I already stated that I am not shooting for a god that is benevolent in the sense of catering to every want of his creation. I personally think that that is an impossibility. So yes, I can agree with you about this universe not being built by a benevolent god. I am now shooting for probing the possibility of a reasonable god.

Because they aren’t built that way; a god could either make them able to eat healthily like that, or design them to prefer a better diet.

That statement makes no sense. There’s no “bending logic” involved in eliminating suffering or running a simulation. And an omniscient god would hardly need something to be coherent to make sense of it. And a god that isn’t doing everything it can to “save the day” isn’t omnimax.

Your version of god is doing that regardless, having by your account already plotted out ever last occurrence.

The universe isn’t even close to what a “reasonably” benevolent god would make. If it was, we would not be so easily be able to improve upon it.

I thing I mentioned this as an aside. Greek Gods (see the Iliad) had no problem being nasty, so the PoE doesn’t apply. This is only a problem for western religions which keep trying to argue for omnibenevolence in a world which shows any existent god isn’t omnibenevolent.

Not that at all, though I must confess what I wrote was a bit incoherent. Supposedly something to keep humans from doing evil would eliminate our free will. Yet God certainly has free will, but does not do evil, thus it is always possible to have a nature that always chooses not to do evil with free will. If God does evil (which he seems to, actually) he is clearly not omnibenevolent.

To summarize what we’ve both said, there is a false dichotomy between the cases where free will means be able to do any physically possible thing, and not having free will means to be fully controlled and constrained. We are actually somewhere between these points, where we are sometimes driven to do some things or unable to do others. Redrawing these boundaries slightly will not change our level free will much from what it is today.
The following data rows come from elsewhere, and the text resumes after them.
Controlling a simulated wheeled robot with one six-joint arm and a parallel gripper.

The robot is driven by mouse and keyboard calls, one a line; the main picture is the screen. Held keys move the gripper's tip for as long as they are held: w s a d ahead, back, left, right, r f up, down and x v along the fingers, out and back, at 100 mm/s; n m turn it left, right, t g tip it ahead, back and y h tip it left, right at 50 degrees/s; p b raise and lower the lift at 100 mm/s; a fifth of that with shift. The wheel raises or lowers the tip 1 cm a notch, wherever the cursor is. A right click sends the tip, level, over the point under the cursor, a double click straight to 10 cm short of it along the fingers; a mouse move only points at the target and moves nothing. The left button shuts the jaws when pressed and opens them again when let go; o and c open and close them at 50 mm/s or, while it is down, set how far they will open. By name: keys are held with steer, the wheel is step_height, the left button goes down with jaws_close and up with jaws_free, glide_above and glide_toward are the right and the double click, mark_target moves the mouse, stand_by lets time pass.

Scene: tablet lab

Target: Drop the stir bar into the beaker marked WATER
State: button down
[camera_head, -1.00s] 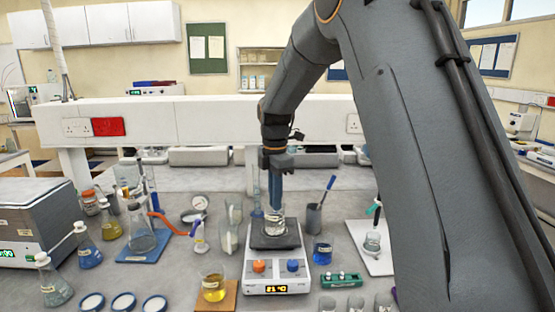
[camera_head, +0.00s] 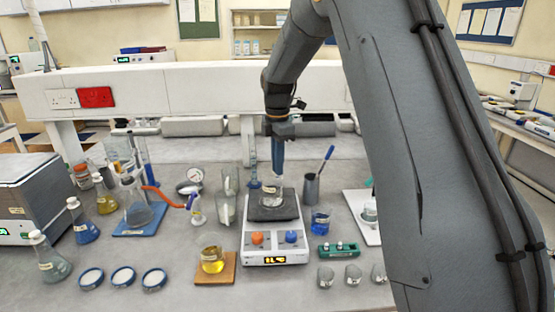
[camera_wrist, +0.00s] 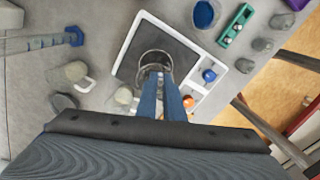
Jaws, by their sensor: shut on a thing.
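A small clear glass beaker (camera_head: 271,195) stands on the dark top plate of a white hotplate stirrer (camera_head: 276,259). It has a pale label too small to read. My gripper (camera_head: 277,180) points straight down with its blue fingers at the mouth of this beaker. In the wrist view the gripper (camera_wrist: 159,78) has its fingertips close together over the beaker (camera_wrist: 155,58), whose round rim shows behind them. I cannot tell how deep the tips are.
A beaker of yellow liquid (camera_head: 211,259) stands on a wooden board to the left front. A blue-liquid beaker (camera_head: 320,219) and a pen pot (camera_head: 311,190) stand close right of the hotplate. Flasks and glassware crowd the left.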

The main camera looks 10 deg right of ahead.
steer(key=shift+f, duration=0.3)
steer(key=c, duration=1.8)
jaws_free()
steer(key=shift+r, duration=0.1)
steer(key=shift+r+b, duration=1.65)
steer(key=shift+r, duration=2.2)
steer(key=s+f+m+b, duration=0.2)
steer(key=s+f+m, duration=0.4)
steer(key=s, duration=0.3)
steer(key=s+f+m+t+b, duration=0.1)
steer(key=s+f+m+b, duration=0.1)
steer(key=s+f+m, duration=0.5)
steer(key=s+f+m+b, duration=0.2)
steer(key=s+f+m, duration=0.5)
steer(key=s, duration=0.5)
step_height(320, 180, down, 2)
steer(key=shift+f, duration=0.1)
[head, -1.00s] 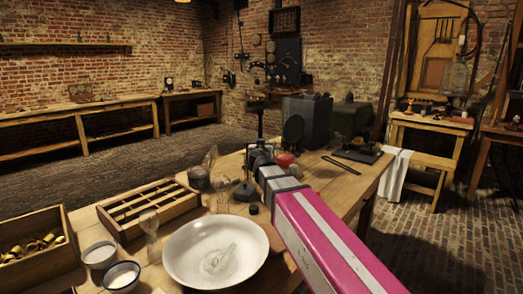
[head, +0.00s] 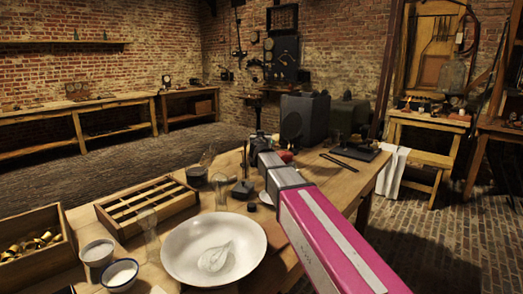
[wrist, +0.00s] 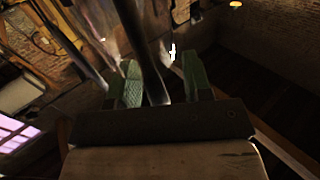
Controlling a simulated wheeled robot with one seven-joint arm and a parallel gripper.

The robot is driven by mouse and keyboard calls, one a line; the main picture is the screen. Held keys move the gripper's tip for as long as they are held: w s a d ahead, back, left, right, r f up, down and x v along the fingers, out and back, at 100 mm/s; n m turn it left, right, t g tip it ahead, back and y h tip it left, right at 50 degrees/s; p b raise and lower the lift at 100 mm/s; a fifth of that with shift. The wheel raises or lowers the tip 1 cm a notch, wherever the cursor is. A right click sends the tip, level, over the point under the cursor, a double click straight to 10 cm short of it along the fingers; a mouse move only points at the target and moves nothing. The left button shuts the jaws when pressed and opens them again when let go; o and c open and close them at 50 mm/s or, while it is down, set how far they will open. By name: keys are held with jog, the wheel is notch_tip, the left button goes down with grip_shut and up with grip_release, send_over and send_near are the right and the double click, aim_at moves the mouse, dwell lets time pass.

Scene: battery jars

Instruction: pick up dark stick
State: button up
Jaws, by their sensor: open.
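My gripper (wrist: 162,78) shows in the wrist view with two green fingers apart. A dark rod-like shape (wrist: 142,45) runs from the top edge down between the fingers, nearer the left one; I cannot tell whether it touches them. In the head view my gripper (head: 258,142) is beyond the grey end of my arm, over the far part of the table, and its fingers are too small to read. A thin dark stick-like thing (head: 339,162) lies on the table to its right. I cannot tell whether this is the rod in the wrist view.
The wooden table (head: 325,185) holds a white bowl (head: 180,252), a slatted wooden tray (head: 115,213), two small cups, glassware and a crate (head: 30,270) of brass-coloured pieces. A dark grey box (head: 305,118) stands behind my gripper. Some bare tabletop lies right of my arm.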

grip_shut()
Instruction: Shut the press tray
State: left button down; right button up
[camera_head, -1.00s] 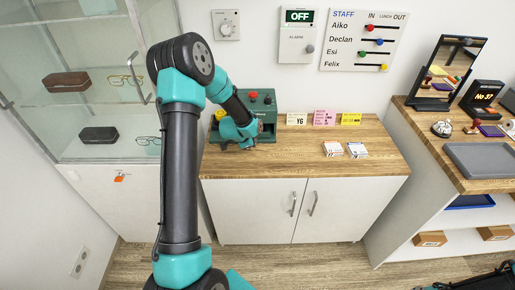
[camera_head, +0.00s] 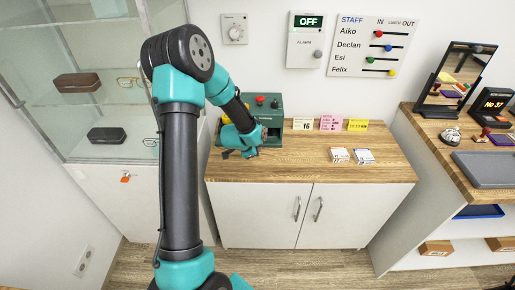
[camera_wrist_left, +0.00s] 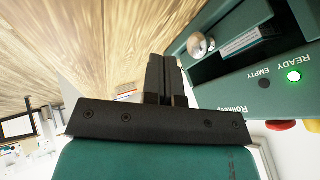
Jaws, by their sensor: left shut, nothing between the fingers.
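In the left wrist view the press (camera_wrist_left: 225,97) has a lit green READY lamp and a dark EMPTY lamp. A silver knob (camera_wrist_left: 200,45) and a teal-and-white edged piece (camera_wrist_left: 250,40) show at its dark opening; how far the tray stands out is unclear. My left fingers (camera_wrist_left: 166,72) are shut and empty, left of the knob.
A glass cabinet (camera_head: 105,90) stands left. A side counter at right holds a grey tray (camera_head: 485,170).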

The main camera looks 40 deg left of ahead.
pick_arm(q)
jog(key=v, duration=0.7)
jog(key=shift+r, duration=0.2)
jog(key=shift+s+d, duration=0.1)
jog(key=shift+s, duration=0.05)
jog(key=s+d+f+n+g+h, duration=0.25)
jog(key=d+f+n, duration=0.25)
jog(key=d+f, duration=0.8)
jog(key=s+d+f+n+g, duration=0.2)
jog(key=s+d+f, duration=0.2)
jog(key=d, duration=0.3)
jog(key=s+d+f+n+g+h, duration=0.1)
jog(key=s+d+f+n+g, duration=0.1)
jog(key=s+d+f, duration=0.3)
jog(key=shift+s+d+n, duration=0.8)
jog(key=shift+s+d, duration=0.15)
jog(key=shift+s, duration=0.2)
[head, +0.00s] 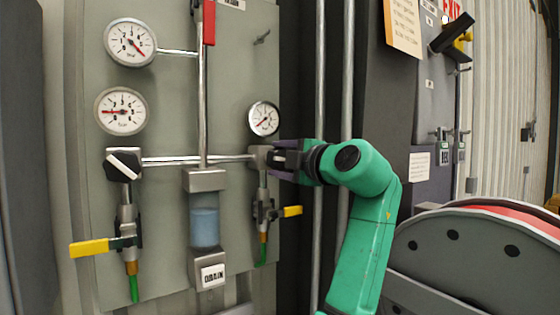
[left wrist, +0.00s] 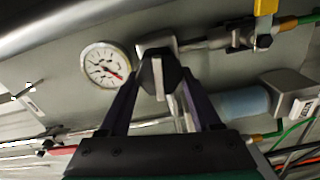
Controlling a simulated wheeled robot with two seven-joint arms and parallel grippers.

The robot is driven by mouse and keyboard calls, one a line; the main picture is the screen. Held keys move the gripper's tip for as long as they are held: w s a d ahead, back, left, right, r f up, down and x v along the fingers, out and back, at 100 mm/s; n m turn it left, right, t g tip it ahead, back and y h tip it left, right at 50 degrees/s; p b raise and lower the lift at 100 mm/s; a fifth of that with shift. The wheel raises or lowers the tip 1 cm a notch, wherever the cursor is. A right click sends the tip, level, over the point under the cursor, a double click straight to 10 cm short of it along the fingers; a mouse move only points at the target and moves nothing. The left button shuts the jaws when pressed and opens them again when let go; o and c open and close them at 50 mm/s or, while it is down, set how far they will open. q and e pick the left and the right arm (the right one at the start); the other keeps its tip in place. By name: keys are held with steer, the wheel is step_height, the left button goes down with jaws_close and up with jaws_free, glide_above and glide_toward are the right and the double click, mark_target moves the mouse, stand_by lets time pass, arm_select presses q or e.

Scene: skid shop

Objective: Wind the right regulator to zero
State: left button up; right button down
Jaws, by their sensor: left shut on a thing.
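The right regulator (head: 259,153) is a grey block at the right end of the horizontal pipe, below a small round gauge (head: 264,118). Its black knob (left wrist: 158,72) with a pale bar shows in the left wrist view, between the two fingers. My left gripper (head: 277,158) reaches it from the right and is shut on the knob; the gripper also shows in the left wrist view (left wrist: 160,84). In the head view the gripper hides most of the knob. The small gauge's red needle points to the lower left in the head view. My right gripper is not in view.
The left regulator (head: 123,164) has a black knob with a white bar. Two larger gauges (head: 130,42) (head: 121,111) are above it. Yellow-handled valves (head: 89,248) (head: 291,211) hang below both regulators. A blue-filled bowl (head: 205,226) is between them. Vertical pipes (head: 320,70) stand right of the panel.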

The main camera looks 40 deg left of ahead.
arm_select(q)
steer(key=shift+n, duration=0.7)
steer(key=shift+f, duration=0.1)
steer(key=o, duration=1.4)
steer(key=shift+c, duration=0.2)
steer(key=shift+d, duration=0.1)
I meant psychological limitations. While a phobia might be cured, it’s possible that in the heat of a moment a phobia would prevent someone from saving a life (see Vertigo). Yet someone with a phobia still has free will.
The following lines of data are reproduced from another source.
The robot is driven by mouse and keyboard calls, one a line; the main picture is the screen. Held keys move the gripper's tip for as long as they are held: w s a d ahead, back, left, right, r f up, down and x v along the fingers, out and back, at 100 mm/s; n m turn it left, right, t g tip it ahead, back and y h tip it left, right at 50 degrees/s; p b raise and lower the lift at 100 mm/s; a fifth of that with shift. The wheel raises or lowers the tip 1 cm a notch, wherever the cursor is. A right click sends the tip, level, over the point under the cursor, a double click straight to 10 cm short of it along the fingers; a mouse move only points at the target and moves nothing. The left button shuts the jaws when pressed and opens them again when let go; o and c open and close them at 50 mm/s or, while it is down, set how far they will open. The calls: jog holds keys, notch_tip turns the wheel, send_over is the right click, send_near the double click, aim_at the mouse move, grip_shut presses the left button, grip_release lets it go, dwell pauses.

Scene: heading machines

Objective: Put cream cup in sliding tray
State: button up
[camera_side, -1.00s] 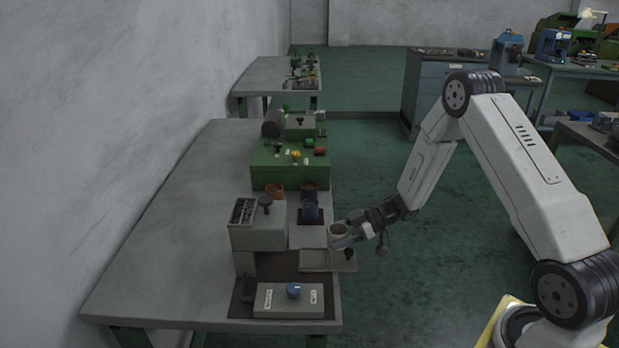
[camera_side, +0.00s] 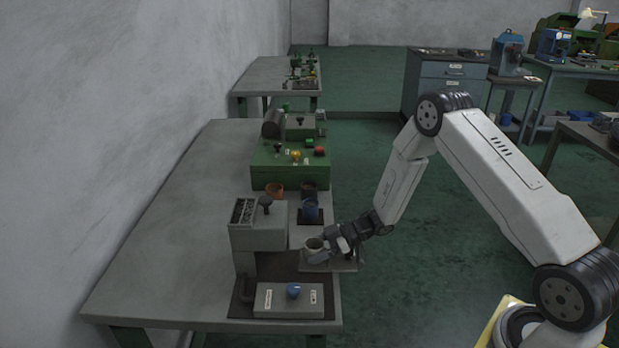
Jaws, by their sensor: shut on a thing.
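The cream cup (camera_side: 314,245) is upright between the jaws of my gripper (camera_side: 322,245). My gripper reaches in from the right and is shut on the cup. The cup is over the left part of the sliding tray (camera_side: 343,266), a flat grey plate that sticks out to the right of the grey machine (camera_side: 258,236). I cannot tell whether the cup's base touches the tray. My gripper and wrist hide part of the tray.
An orange-brown cup (camera_side: 274,190) and a dark cup (camera_side: 309,188) stand by the green machine (camera_side: 290,176). A grey control box (camera_side: 275,300) with a blue knob is in front. The table's left side is clear.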

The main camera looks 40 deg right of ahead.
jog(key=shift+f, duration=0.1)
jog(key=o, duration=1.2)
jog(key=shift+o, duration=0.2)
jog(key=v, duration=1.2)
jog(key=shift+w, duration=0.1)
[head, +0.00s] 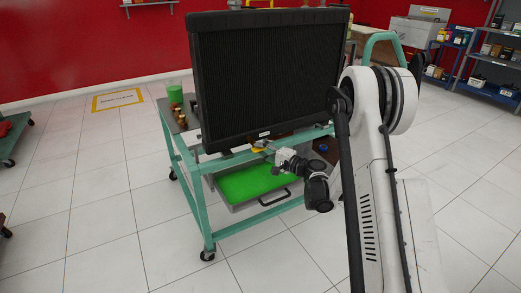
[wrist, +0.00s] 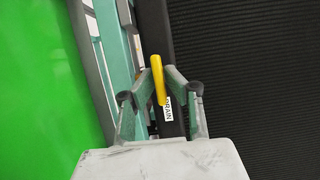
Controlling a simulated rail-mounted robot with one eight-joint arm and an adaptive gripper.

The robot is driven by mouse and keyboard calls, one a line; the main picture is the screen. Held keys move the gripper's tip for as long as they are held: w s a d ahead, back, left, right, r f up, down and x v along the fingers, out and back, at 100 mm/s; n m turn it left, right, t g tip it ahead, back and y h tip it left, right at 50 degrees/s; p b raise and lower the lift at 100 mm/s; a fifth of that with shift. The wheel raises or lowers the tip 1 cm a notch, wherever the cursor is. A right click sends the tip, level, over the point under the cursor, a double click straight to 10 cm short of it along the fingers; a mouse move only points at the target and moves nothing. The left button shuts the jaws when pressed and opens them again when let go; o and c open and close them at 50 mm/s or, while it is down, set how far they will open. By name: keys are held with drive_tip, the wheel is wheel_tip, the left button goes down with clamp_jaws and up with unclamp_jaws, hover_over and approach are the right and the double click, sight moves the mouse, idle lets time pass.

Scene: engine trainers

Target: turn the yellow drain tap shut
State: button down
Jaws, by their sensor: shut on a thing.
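The yellow drain tap (wrist: 158,80) shows in the wrist view as a short lever between my two fingertips. My gripper (wrist: 159,80) is shut on the tap, with one finger on each side of it. A white label reading "DRAIN" lies just right of the lever on the dark radiator edge. In the head view the tap (head: 258,150) is a small yellow spot under the radiator (head: 265,75). My gripper (head: 270,151) reaches it there from the right. The tap's base is mostly hidden.
The radiator stands on a green wheeled trolley (head: 212,222). A tray with a bright green surface (head: 250,184) sits on its lower level, below my gripper. A green cup (head: 174,93) stands at the trolley's left. Open tiled floor lies in front.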

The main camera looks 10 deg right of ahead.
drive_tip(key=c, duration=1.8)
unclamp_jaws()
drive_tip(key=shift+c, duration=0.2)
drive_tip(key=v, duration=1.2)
The train example can be excused by the normal free will defense, since if someone must save another person, his free will can be considered somewhat limited.

No we cannot easily improve on the universe. We manage to tweak some things to our taste at some expense to the rest, but that hardly amounts to improving uopn it.

Pain killers have side effects, adverse reactions, limitations. We make them in factories that hurt the environment and create less than ideal conditions to people working in them. Your temporary relief from pain comes at a great price to the rest of creation.

And the fact that you can create them hardly means that it could have come built in without that meaning that the whole house of cards of our evolution would come crashing down. Even if you had access to change things like e and pi and all other universal constants.

And again, you keep inserting the word benevolent when I have already stated that I do not need a god to be benevolent by your definition of it.

They can be wired so it is unimportant to them. Say you are playing Monopoly with your kid, and he buys the property you need to get a monopoly. Does this make you suffer? I hope not. If we were constructed like a Zen master, knowing that in the end it all means nothing, we could lose out some times without suffering. It would be a very different world, but perhaps a better one.

Damn right it makes me suffer in the context of the game. We play to win and his win is my loss. It does not, of course, make me suffer as a person. We are playing to have fun and I know that someone will have to win and someone will have to lose and neither will be more or less by virtue of it.

I contend that if you wired people not to suffer, they would not strive to better ther lives either. If our marine ancestors would have been wired to be happy not finding food and being eaten, they would have never come to land. It is our condition of being wired to suffer that has driven evolution since the very beginning.

Even if you know managed to eliminate suffering with the proverbial snap of the fingers, all that does is reset the scale. Now the absence of suffering or pleasure, what used to be zero, becomes the new bottom of the scale. Even not suffering, you would know that this is the very worst you can do and should strive to do better than live on your worst case scenario. Don’t you think?

By the way that what you are suggesting is basically what most religions seem to promote. Making people be content with their shortcomings and not care about them. Taking them as part of the deal and hoping that it will be alright in the end.

Yes, that does qualify as improving upon it. We reshape the world for our comfort and convenience.

But once again, a god wouldn’t need to worry about evolution. It could just skip all the intervening steps and create what it wants directly.

But your definition is so far from what anyone else uses as to be useless, or outright deceptive. If you want to say God is uncaring, call it uncaring; don’t call it benevolent using a special definition of benevolent that is synonymous with uncaring.

Certainly; and that would be a vast improvement.

I think you just demonstrated that it’s possible for there to be goals and activity without suffering, simply by the addition of a contextual separation. That is, if you make life a game.

When I’m feeling mature, I theatrically feign pain (“Oh! You got me!” Mime knife in chest, fall over) when somebody punks me in a game. No real suffering occurs.

When I’m feeling immature I get pissed. But we need not be immature - we could be mature by nature.

God doesn’t need evolution though - if It existed, I mean. God need not have made there be shortages, either; we could either need nothing or have everything, or some combination (having some things without limit and not needing the rest). Conflict is, objectively, utterly unneccessary.

In short I think you’re grossly underestimating the options available to an omnipotent god.

I think that it’s theoretically possible to be at equilibrium at the absolute top of the scale, never straying from it. Yes, this might be a little boring, but we could be made not to get bored. God clearly is, because by definintion he’s unchanging, and if he couldn’t handle that he’d clearly have gone insane by now. (Which might explain a lot.)

Actually the idea is to just make everything alright now, and forever. Postulating that people could be content if they lacked problems is different from saying people should suck it up.

Well, no. If suffering is a state of mind, then no matter how high you set the zero, suffering will always come as relative to that zero but still be suffering. Things could be a lot worse than they are now. I think it was you who suggested a universe filled with light years of brain matter shortwired for pain. We are doing lot better than that. And even then, there would be gradations of suffering and we would still whine about the highs and celebrate the lows.